**Work required:** Quote every line as written. Omit pictures.

[start Data lines]

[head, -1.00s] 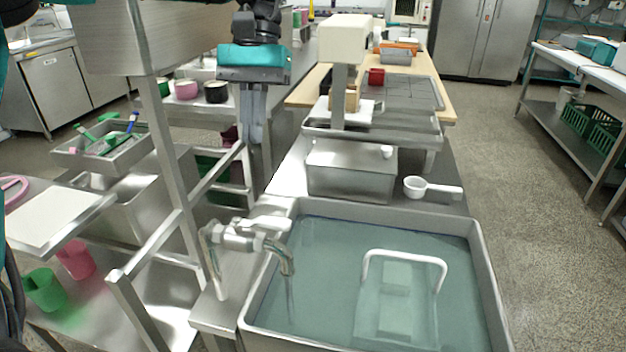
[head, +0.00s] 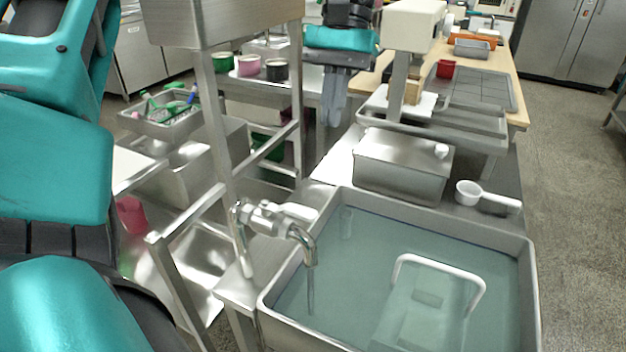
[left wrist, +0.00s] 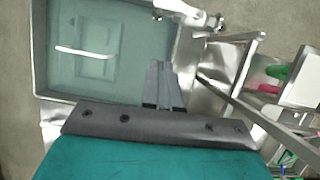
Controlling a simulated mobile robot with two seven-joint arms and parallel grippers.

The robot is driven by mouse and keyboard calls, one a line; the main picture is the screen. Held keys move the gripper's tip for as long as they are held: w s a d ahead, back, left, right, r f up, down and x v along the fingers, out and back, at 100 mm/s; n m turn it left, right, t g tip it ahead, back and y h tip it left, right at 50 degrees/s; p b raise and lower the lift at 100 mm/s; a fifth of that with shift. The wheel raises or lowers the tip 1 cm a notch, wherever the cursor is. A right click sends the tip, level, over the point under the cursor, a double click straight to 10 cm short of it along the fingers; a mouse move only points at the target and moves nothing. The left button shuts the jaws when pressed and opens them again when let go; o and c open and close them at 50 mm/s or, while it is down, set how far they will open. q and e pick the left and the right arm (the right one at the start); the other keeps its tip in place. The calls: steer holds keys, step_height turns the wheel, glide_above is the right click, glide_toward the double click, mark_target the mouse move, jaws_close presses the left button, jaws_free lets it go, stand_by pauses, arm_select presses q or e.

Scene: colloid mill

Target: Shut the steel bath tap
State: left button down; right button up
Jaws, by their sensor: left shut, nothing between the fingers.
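The steel bath tap (head: 268,218) stands at the left rim of the water-filled bath (head: 532,290). Its lever (head: 300,211) points right, and a thin stream (head: 310,290) hangs below the curved spout. The tap also shows at the top of the left wrist view (left wrist: 185,12). My left gripper (head: 332,122) is shut and empty, pointing down beyond the tap in the head view, apart from it. Its closed fingers (left wrist: 163,68) show near the bath's edge in the left wrist view. My right gripper is not in view.
A steel box (head: 400,168) stands just behind the bath, with a white scoop (head: 486,196) to its right. A steel frame (head: 215,140) rises left of the tap. A white handle (head: 440,262) stands in the bath. Open floor lies at right.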

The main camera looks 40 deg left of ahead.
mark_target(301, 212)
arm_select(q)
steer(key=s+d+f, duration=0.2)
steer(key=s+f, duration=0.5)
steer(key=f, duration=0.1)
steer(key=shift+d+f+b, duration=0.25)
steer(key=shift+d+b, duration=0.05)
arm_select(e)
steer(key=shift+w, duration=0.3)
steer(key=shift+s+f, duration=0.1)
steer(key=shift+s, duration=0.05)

[end Data lines]

**Result of this task:**
[head, -1.00s] 
[head, +0.00s] 
[left wrist, +0.00s] 
Controlling a simulated mobile robot with two seven-joint arms and parallel grippers.

The robot is driven by mouse and keyboard calls, one a line; the main picture is the screen. Held keys move the gripper's tip for as long as they are held: w s a d ahead, back, left, right, r f up, down and x v along the fingers, out and back, at 100 mm/s; n m turn it left, right, t g tip it ahead, back and y h tip it left, right at 50 degrees/s; p b raise and lower the lift at 100 mm/s; a fifth of that with shift. The wheel raises or lowers the tip 1 cm a notch, wherever the cursor is. A right click sends the tip, level, over the point under the cursor, a double click straight to 10 cm short of it along the fingers; a mouse move only points at the target and moves nothing. The left button shuts the jaws when pressed and opens them again when let go; o and c open and close them at 50 mm/s or, while it is down, set how far they will open. q and e pick the left and the right arm (the right one at the start); the other keeps its tip in place. The calls: steer holds keys, step_height turns the wheel, glide_above is the right click, glide_toward the double click, mark_target the mouse move, jaws_close presses the left button, jaws_free lets it go, stand_by pauses, arm_select presses q or e.

Scene: colloid mill

Target: Shut the steel bath tap
State: left button down; right button up
Jaws, by their sensor: left shut, nothing between the fingers.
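The steel bath tap (head: 268,218) stands at the left rim of the water-filled bath (head: 532,290). Its lever (head: 300,211) points right, and a thin stream (head: 310,290) hangs below the curved spout. The tap also shows at the top of the left wrist view (left wrist: 185,12). My left gripper (head: 332,122) is shut and empty, pointing down beyond the tap in the head view, apart from it. Its closed fingers (left wrist: 163,68) show near the bath's edge in the left wrist view. My right gripper is not in view.
A steel box (head: 400,168) stands just behind the bath, with a white scoop (head: 486,196) to its right. A steel frame (head: 215,140) rises left of the tap. A white handle (head: 440,262) stands in the bath. Open floor lies at right.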

The main camera looks 40 deg left of ahead.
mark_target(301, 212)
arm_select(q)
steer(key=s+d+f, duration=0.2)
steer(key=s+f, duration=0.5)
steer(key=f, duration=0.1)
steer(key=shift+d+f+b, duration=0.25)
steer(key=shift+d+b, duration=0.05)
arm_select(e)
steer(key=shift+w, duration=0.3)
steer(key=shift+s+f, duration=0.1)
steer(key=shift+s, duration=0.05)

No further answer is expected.